My previous post (yes, that is Marc Chagall's Le Pont de Passy et la Tour Eiffel, 1911) was just a little demonstration, the intention of which was to expose the snobbery of the art world. I think it worked somewhat too. In other words, nobody said they thought is was any good because, I guess, they thought it was done by an arrogant, drunk amateur.

I got the idea from a Partridge Family episode in which Danny, in his creative writing class, turns in an obscure short story by Ernest Hemingway claiming that he (Danny) wrote it. He wants to prove that his student teacher (Laurie, his sister) has it out for him. It works. Laurie tells him (and the entire class) that the Danny/Hemingway short story was the worst she'd ever read.

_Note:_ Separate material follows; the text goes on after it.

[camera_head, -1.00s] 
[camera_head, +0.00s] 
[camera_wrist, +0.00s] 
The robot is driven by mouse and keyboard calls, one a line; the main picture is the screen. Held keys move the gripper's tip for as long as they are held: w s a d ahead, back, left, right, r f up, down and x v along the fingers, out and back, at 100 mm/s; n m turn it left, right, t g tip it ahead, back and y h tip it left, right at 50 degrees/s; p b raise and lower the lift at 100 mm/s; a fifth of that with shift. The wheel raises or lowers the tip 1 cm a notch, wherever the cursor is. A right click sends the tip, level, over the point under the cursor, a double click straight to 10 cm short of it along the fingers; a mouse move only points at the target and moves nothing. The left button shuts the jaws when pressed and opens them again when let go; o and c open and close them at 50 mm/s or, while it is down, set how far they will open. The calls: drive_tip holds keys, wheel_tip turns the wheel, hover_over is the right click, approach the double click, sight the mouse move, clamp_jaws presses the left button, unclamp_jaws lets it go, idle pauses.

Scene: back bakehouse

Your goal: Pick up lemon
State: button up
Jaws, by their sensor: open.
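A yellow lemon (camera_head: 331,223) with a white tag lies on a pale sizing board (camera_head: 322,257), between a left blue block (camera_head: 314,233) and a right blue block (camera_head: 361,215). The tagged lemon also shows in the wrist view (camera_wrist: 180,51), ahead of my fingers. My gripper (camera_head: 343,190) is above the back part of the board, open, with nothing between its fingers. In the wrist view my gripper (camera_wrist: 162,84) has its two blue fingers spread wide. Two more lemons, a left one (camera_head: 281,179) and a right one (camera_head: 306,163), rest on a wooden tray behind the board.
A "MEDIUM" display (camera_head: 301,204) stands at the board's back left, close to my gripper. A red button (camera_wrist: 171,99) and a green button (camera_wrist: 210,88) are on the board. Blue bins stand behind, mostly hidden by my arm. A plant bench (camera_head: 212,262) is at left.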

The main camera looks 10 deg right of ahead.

My next target is wine snobbery, but I haven't figured out how to pull it off on a blog yet.

Tuesday, October 13, 2009

Do you think you know what good art is?

Do you think you know what good art is? Frankly it's doubtful. Few people have that kind of gift -- and I mean the ability to discern between the brilliant and the pedestrian.

I hate to come across as full of myself, but I've only just recently started painting, and I've photographed and uploaded one of my most recent works. (Believe it or not I've have no formal training.) I kicked this one out the other day in about 4 hours. And oh, by the way, I was slightly drunk at the time! It depicts a beautiful view of Paris (I got from a photo).

Can you recognized how wonderful it is? Marc, what do you think?